Hoeven Joins EPA and Army Corps in Announcing Regulatory Relief Under Waters of the U.S. Rule
Senator Worked to Defund WOTUS Implementation in 2016 & 2017, Provide Certainty & Alleviate Burdens on Agriculture Producers, Impacted Industries
WASHINGTON – Senator John Hoeven today joined administration officials, including Environmental Protection Agency (EPA) Acting Administrator Andrew Wheeler, Interior Secretary Ryan Zinke and Assistant Secretary of the Army for Civil Works R.D. James, as well as leaders from the American Farm Bureau Federation, the National Association of Home Builders and the National Association of Manufacturers in announcing new regulatory relief under the Waters of the U.S. (WOTUS) rule. The proposed changes recognize the primary role of states and tribes in managing water resources within their borders and will help ensure the EPA and the U.S. Army Corps of Engineers do not exceed the authority granted by Congress under the Clean Water Act.

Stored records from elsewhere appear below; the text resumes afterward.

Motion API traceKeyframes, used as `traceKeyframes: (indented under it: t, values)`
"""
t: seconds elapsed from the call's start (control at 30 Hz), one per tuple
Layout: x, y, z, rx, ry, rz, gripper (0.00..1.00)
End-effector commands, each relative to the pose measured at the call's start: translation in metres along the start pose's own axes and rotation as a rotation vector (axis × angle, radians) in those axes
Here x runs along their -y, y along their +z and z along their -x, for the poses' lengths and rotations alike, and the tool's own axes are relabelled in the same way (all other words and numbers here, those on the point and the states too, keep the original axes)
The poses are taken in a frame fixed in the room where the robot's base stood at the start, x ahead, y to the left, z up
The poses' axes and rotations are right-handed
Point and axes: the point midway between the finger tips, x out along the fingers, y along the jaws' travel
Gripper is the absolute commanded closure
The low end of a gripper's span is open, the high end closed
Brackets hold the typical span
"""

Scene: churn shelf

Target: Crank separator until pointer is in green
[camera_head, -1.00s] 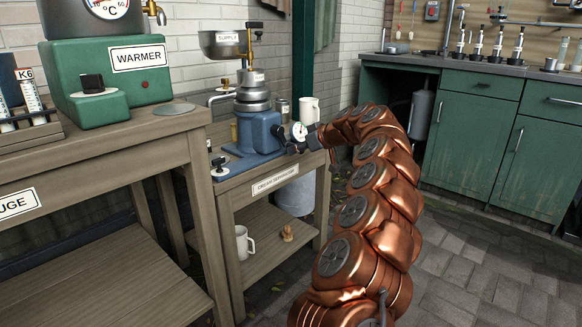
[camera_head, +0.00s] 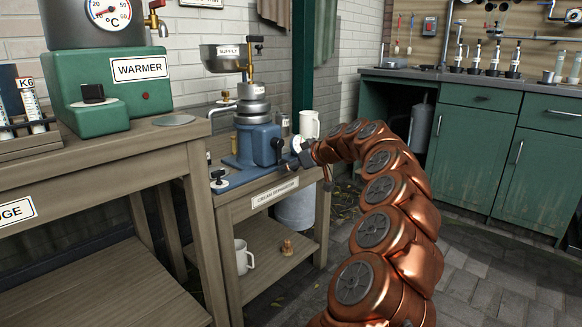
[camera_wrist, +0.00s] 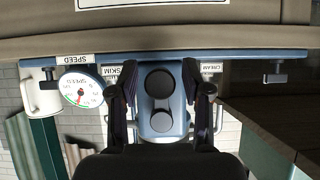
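The cream separator (camera_head: 255,143) has a blue body and a metal bowl on top and stands on a small wooden table. My gripper (camera_head: 292,160) is close at its right side. In the wrist view, which is upside down, my gripper (camera_wrist: 160,78) has its two dark fingers well apart, on either side of the blue separator body (camera_wrist: 160,104). Two dark round parts, possibly of the crank, show between them; no grip on them is visible. The white speed dial (camera_wrist: 80,89) is left of the fingers. Its red pointer and green sector are too small to read surely.
A white mug (camera_head: 309,124) stands behind the separator. The green warmer (camera_head: 110,85) is on the wooden bench at left. Another mug (camera_head: 243,257) is on the lower shelf. Green cabinets (camera_head: 480,140) stand at right; paved floor lies between.

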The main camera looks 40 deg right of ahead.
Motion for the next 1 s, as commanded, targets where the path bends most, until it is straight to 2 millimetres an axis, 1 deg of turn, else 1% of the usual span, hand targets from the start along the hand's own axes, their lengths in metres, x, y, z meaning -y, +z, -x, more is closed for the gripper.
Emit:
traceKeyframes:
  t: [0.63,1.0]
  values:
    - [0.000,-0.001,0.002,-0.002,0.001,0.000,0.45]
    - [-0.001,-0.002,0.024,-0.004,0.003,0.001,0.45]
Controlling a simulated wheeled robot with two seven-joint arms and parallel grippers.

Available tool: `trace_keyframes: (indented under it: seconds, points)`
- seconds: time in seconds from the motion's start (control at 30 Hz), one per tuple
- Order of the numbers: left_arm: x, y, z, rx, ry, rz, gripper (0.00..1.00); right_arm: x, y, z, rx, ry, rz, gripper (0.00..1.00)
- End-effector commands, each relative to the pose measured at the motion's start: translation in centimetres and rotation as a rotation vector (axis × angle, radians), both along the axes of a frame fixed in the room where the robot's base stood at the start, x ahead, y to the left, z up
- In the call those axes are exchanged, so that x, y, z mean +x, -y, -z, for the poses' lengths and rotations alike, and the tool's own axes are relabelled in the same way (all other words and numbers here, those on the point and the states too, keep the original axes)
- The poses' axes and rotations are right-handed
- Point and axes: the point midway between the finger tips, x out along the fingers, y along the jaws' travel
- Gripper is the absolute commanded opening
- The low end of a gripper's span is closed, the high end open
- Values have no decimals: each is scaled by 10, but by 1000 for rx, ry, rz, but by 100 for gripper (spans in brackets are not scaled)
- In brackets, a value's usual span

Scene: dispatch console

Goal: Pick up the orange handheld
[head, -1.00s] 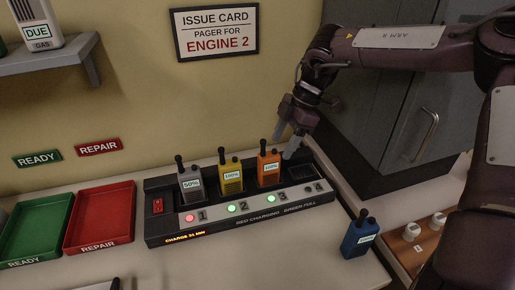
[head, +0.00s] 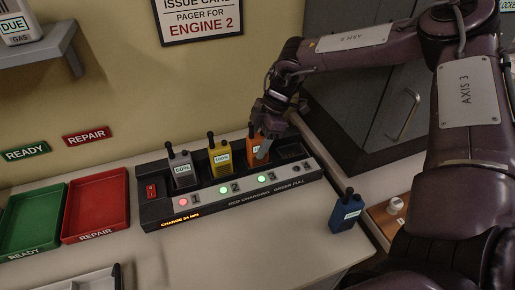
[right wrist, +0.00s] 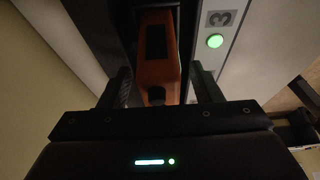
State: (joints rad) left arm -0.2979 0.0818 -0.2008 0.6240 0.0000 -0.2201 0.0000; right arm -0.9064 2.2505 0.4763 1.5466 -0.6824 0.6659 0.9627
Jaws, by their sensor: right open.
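The orange handheld (head: 256,147) stands upright in bay 3 of the charger (head: 162,210), beside a green light. My right gripper (head: 262,142) is at the orange handheld, its fingers partly covering it in the head view. In the right wrist view the orange handheld (right wrist: 158,55) lies between my two open fingers (right wrist: 162,88); I cannot tell whether either finger touches it. My left gripper is not in view.
A grey handheld (head: 182,171) and a yellow handheld (head: 220,158) stand in bays 1 and 2, close by. Bay 4 is empty. A blue handheld (head: 345,214) stands on the counter to the right. Green (head: 20,222) and red (head: 96,208) trays sit at left.

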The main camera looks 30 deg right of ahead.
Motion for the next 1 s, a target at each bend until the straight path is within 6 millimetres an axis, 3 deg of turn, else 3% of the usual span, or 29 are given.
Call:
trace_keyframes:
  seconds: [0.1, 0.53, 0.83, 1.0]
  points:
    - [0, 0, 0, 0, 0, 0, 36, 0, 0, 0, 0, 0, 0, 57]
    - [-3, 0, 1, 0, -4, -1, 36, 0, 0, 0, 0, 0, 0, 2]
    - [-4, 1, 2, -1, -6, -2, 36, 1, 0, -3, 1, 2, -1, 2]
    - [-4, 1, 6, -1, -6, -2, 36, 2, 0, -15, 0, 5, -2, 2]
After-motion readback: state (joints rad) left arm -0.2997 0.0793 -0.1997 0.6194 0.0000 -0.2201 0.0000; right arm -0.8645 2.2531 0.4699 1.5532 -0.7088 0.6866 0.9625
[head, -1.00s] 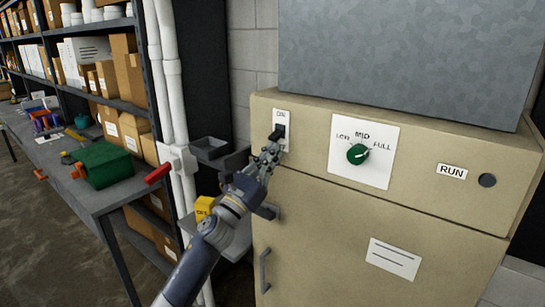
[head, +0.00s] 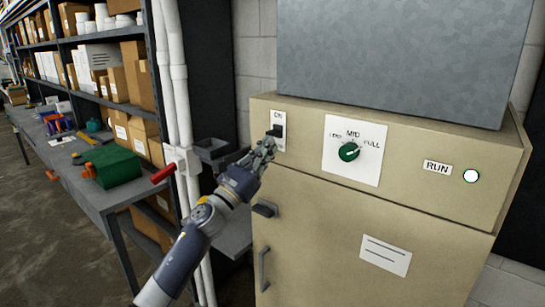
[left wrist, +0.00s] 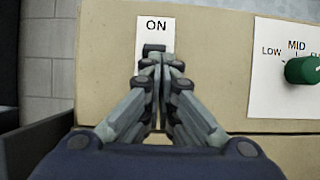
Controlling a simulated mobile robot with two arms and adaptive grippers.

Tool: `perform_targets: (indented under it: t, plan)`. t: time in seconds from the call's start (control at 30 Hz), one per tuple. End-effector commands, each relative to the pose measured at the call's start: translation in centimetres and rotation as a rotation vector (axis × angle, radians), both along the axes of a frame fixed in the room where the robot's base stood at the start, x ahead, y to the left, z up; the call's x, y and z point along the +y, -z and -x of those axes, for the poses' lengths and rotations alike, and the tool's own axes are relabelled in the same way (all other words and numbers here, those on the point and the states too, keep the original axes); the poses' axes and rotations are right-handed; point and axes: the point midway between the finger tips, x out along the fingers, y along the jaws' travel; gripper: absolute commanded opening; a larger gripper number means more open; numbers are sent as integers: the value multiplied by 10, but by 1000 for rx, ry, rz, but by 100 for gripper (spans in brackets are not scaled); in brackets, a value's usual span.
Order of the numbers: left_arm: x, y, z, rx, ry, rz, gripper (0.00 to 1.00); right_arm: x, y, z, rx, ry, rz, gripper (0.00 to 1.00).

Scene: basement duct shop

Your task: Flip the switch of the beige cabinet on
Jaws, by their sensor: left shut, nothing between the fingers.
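The beige cabinet (head: 340,225) stands at the right in the head view. Its black switch (head: 277,130) sits on a white plate marked ON, at the upper left of the front. In the left wrist view the top of the switch (left wrist: 154,48) shows just below the word ON; its lower part is hidden by my fingers. The round RUN lamp (head: 471,176) is lit pale white-green. My left gripper (head: 268,143) is shut and empty, its fingertips at or just below the switch; I cannot tell whether they touch. My right gripper is not in view.
A green dial (head: 349,152) marked LOW, MID, FULL is right of the switch. A door handle (head: 264,270) and a dark latch (head: 265,209) stick out below. White pipes with a red lever (head: 163,173) and a workbench (head: 105,198) are at left.

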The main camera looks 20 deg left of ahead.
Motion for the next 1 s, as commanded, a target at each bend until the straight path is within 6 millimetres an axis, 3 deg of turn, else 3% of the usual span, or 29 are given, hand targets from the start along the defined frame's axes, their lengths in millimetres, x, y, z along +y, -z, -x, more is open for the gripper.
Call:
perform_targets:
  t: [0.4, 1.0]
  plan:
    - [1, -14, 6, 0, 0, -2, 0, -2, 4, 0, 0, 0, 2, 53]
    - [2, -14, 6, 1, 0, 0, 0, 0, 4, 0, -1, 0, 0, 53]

This is the second of two steps established by the executive order the President signed last year to rescind or revise the Obama-era regulation, which was finalized in 2015. As a member of the Senate Appropriations Committee, Hoeven authored and secured provisions to defund the rule in 2016 and 2017, in an effort to prevent its implementation.
“This revised WOTUS rule helps restore the regulatory primacy of states and tribes and provides certainty throughout our economy, including for our farmers and ranchers,” said Hoeven. “This is especially important in North Dakota and the rest of the prairie pothole region, where the previous administration’s rule would have imposed significant burdens on a majority of landowners, just due to the presence of temporary and seasonal standing water. That’s why we worked hard to provide this regulatory relief, and we appreciate Acting Administrator Wheeler, Assistant Secretary James, Secretary Zinke and all of our partners in working with us to advance this priority.”
Once finalized, the revised WOTUS rule would apply nationwide and replace the patchwork of regulations that came as a result of litigation against the 2015 rule. Specifically, the proposal announced today:
- Covers only those waters that are physically and meaningfully connected to traditional navigable waters.
- Does not apply to short-lived water features that result from rainfall or to wetlands physically separated from navigable waters by, for example, a berm, levee or upland.
- Would not include most farm and roadside ditches.